As the past president of Pace University states in response to Taylor (same NYT URL as above): “Universities will not change until three things happen. The first is the need for strict accountability and assessment of learning outcomes. The second is developing a faculty that is much more representative of the students it teaches. And third, American higher education should not be treated as a business and run as one.”
Perhaps starting with the assessment and accountability of graduate instruction would be the most eye-opening.
May 8, 2009 at 6:36 am
dr
It seems to me that we also need to include *type* of job. It could be something akin to the way people post salary information on the job wiki: “small liberal arts college, 3/3 teaching load, urban midwest” or what have you. That kind of information is invaluable while you’re in graduate school, even if you don’t realize it: you may think you’re heading for an R1 job just like the one your professors have, but it’s important for students (and programs!) to realize that those aren’t the majority of jobs people get, and to think about graduate education accordingly.
May 8, 2009 at 6:48 am
dana
One further difficulty with measuring the placement rate is that one is going to be in graduate school a long time, and it is entirely possible that the school that accepts the graduate student in 2009 really isn’t the same department at all in 2015 (or 16 or 17.)
May 8, 2009 at 7:01 am
Michael Elliott
Dana’s point is really a good one, and it’s esp. a problem for compiling data for NRC surveys and the like, esp. if the NRC never actually publishes the damn survey.

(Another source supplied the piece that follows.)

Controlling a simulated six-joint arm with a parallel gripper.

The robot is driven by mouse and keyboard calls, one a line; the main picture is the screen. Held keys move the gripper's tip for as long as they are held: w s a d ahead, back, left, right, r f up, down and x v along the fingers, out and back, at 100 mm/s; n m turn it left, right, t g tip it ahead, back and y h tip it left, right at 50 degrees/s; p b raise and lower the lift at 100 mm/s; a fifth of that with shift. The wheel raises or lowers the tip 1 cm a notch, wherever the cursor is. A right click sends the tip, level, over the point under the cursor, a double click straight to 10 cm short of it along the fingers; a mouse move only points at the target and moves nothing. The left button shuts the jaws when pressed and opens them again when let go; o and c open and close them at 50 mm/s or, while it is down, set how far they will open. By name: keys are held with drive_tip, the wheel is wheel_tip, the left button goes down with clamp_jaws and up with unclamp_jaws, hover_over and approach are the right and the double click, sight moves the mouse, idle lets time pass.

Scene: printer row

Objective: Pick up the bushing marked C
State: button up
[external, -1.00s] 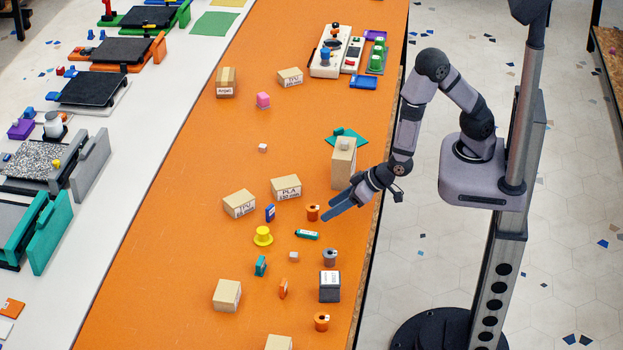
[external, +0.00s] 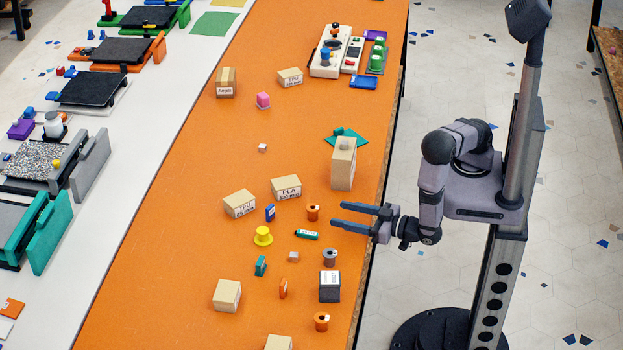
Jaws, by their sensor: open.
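My gripper (external: 337,215) is open and empty. Its two blue-grey fingers point left over the right side of the orange table, just right of an orange bushing-like piece (external: 313,212). A grey one (external: 329,257) stands nearer the front, behind a dark box. Another orange one (external: 321,322) stands near the front edge of the picture. Any letters on these pieces are too small to read, so I cannot tell which is marked C.
Cardboard boxes (external: 286,187) and (external: 342,165) stand around the gripper. A teal piece (external: 307,234), a yellow piece (external: 263,236) and a dark box (external: 330,287) are close by. The left-middle of the orange table (external: 180,230) is clear.

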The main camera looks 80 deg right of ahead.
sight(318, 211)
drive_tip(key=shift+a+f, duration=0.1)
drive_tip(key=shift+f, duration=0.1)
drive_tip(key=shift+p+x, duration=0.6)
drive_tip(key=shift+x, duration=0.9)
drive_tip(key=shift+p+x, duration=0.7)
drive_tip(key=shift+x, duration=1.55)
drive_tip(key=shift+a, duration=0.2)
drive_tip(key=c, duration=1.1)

I think the key here is that a lot more is needed than a “placement rate” both so a) departments can actually face what their graduates are doing and b) prospective and current graduate students get a true sense of what the pattern is like. There is a lot of self-delusion going around on all fronts. From my own experience, I don’t hold out a lot of hope for “a.” I may try to write a longer post about this, but for now I’ll just say that my sense is that most faculty (at least in the humanities) are profoundly uninterested in thinking about PhD labor beyond touting certain kinds of tenure-track employment.